start

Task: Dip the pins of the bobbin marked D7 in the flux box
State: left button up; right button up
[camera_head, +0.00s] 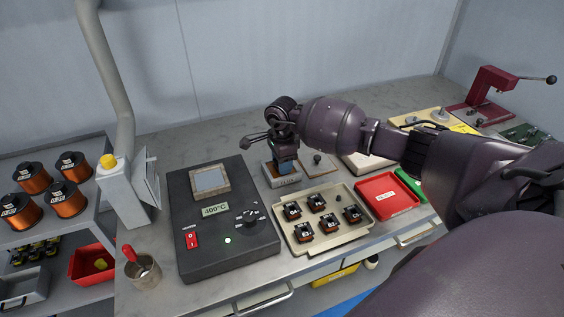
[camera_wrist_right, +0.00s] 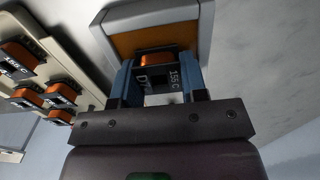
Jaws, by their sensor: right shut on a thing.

end

*Stated task*.
Go through the listing above and quote it exactly, apart from its images.

*Result*.
Task: Dip the pins of the bobbin marked D7 in the flux box
State: left button up; right button up
[camera_head, +0.00s] 
[camera_wrist_right, +0.00s] 
Jaws, by their sensor: right shut on a thing.

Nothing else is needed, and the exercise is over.